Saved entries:
####

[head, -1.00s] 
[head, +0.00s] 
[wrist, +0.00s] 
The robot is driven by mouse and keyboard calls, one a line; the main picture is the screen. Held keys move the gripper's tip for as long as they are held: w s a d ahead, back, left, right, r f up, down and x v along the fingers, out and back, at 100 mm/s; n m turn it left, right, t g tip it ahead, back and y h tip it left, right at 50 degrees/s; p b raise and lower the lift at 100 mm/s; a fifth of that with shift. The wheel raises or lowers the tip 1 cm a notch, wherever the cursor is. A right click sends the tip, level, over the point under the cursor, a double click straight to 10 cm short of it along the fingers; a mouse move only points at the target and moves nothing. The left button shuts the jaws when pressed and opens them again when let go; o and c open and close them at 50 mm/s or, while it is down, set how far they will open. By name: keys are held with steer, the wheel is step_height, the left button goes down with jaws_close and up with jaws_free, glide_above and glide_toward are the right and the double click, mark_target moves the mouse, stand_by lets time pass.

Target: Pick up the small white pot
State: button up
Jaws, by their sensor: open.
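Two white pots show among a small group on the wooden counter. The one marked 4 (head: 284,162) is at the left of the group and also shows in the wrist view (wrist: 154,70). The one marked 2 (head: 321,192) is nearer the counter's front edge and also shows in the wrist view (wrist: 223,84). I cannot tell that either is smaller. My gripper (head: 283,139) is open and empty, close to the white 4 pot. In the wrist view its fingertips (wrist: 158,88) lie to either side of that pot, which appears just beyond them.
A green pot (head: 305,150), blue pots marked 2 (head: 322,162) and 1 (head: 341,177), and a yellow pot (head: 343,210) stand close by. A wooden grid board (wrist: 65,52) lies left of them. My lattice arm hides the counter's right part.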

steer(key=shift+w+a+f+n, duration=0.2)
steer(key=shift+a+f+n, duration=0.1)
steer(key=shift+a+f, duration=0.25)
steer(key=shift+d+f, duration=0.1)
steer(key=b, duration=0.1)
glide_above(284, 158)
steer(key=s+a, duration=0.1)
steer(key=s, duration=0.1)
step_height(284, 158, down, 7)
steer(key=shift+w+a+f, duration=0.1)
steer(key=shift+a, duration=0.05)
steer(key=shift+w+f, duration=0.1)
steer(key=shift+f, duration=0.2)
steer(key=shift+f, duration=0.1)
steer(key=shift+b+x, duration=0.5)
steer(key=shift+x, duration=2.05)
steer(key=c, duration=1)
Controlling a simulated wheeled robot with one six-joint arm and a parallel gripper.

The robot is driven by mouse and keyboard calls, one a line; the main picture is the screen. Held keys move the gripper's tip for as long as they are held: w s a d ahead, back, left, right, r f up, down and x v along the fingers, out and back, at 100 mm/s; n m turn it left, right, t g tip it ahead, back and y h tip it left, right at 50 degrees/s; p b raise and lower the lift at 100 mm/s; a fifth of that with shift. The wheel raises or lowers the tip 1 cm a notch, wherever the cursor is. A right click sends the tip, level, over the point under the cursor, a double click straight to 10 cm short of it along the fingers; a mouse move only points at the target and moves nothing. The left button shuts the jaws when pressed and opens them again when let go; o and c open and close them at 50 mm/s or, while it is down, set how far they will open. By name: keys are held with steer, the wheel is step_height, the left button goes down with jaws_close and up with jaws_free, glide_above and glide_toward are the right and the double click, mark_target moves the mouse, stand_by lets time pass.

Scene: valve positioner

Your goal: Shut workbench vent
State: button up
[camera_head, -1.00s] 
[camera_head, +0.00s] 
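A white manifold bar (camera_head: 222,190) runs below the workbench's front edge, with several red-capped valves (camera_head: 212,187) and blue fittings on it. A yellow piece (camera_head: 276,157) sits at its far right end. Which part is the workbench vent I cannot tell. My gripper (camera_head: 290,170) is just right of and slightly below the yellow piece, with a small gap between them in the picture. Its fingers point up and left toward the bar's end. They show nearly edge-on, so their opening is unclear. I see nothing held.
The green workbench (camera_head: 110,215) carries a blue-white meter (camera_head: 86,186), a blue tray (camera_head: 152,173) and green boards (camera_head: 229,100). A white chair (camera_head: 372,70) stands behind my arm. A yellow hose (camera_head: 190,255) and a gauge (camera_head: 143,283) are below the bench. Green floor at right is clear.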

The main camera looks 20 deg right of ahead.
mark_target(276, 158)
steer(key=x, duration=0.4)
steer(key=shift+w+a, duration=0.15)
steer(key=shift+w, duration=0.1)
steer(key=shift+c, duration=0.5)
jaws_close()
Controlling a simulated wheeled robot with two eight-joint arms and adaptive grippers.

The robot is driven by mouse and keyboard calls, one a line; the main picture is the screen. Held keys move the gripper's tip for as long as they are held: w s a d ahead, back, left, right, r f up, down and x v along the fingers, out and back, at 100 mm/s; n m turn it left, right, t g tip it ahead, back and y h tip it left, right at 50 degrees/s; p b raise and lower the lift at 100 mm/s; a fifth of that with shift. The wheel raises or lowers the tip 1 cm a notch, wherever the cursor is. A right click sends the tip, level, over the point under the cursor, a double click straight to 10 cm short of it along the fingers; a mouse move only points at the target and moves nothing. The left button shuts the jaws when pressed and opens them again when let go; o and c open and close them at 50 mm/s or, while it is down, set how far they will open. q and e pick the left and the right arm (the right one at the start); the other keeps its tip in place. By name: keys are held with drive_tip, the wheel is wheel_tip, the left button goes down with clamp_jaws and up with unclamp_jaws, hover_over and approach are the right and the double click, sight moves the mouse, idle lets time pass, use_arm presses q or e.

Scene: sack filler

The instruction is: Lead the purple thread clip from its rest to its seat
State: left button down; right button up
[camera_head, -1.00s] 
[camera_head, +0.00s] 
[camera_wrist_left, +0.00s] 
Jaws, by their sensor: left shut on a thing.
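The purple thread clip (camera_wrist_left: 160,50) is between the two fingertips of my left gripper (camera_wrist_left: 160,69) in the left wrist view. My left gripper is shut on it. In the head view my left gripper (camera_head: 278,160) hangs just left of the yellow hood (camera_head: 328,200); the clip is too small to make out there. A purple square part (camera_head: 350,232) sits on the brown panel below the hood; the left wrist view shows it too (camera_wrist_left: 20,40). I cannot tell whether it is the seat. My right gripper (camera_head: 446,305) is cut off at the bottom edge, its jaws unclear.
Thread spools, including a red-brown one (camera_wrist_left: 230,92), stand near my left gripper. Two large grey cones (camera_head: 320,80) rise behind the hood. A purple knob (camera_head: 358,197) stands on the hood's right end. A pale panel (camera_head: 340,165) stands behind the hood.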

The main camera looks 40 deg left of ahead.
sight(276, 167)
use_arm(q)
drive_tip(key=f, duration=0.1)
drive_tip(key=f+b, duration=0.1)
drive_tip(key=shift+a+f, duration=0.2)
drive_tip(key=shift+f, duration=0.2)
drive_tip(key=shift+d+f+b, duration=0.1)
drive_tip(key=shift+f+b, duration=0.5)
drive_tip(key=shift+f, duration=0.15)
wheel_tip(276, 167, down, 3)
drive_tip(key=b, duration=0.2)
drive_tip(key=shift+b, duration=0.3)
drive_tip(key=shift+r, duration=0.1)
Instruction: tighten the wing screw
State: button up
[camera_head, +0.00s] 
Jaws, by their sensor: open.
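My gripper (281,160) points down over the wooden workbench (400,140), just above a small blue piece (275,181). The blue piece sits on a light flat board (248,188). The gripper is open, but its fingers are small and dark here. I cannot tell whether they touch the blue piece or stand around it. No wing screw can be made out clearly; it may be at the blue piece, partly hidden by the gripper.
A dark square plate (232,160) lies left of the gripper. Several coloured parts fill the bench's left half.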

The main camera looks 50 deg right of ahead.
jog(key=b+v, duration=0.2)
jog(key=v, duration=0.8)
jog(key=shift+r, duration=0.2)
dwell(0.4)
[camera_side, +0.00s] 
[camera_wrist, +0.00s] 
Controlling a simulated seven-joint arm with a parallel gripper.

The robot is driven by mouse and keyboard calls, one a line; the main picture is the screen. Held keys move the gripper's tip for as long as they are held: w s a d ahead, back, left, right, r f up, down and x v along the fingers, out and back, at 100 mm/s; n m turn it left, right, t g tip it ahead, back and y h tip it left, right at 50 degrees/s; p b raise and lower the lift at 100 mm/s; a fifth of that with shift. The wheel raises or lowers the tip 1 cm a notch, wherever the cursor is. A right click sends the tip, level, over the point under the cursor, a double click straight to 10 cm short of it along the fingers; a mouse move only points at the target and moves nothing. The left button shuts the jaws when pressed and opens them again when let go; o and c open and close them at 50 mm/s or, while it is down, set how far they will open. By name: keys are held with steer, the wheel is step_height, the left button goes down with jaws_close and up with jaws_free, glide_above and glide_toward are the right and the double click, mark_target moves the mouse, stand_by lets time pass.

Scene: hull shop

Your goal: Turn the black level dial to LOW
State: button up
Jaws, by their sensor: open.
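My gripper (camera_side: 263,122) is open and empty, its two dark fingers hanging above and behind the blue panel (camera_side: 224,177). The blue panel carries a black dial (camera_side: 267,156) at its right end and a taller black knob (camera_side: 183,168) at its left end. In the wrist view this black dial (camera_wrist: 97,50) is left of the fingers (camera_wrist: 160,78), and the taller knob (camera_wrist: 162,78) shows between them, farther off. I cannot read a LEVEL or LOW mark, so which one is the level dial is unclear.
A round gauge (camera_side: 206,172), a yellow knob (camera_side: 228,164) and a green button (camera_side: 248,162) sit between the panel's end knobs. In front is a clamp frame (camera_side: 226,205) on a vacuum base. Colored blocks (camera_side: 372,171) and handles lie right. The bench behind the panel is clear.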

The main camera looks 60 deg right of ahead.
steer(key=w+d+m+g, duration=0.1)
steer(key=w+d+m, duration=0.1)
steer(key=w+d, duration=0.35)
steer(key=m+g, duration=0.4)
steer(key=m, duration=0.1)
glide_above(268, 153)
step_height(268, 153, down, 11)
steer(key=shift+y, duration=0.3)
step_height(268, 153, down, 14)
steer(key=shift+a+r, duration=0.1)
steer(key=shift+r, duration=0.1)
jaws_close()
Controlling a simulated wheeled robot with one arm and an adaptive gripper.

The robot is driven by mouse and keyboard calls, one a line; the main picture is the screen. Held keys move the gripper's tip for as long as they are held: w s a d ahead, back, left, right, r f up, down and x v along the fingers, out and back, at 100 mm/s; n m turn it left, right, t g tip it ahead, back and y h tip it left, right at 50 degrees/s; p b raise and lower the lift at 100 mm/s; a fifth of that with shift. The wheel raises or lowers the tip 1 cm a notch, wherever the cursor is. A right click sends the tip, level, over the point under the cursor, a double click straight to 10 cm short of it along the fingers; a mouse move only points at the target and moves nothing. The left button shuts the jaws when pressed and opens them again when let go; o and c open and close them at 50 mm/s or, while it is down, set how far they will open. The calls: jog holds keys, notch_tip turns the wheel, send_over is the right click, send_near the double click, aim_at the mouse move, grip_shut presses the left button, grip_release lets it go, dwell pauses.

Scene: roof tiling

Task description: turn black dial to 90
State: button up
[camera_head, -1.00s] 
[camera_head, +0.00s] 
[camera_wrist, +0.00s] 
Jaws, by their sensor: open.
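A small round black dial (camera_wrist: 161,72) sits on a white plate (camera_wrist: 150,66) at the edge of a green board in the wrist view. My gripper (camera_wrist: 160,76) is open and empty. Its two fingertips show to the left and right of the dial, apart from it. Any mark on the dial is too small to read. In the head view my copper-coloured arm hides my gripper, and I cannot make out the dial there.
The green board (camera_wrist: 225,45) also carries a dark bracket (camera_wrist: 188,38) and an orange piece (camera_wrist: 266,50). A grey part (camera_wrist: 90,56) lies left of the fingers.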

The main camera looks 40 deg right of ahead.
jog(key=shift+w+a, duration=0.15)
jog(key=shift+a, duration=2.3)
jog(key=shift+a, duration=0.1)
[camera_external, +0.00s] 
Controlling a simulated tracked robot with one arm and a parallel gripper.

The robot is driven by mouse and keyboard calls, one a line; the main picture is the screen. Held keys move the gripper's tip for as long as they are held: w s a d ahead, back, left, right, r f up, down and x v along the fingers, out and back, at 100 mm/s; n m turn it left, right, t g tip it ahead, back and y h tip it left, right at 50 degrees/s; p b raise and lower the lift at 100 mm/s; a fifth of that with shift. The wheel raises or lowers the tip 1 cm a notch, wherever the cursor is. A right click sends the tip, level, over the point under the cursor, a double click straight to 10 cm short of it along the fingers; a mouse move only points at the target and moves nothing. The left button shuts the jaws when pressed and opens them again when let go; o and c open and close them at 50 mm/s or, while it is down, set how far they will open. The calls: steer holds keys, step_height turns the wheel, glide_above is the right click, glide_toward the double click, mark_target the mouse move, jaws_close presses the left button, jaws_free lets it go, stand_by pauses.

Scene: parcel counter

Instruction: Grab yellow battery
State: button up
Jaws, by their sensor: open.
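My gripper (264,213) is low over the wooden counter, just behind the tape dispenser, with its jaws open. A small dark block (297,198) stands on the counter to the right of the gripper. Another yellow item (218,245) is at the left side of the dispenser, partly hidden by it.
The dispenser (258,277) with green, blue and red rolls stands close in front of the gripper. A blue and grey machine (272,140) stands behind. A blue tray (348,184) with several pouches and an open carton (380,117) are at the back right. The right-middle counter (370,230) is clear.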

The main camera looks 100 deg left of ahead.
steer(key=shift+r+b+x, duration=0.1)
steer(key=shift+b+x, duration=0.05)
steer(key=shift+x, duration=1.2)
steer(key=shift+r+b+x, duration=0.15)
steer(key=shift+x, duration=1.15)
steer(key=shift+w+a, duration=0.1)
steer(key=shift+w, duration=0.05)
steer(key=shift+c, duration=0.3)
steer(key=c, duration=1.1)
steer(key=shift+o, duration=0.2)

####

**Problem details:**
Gather up, from the records above, each line where the word "Your" appears.

**Answer in full:**
Your goal: Shut workbench vent
Your goal: Turn the black level dial to LOW

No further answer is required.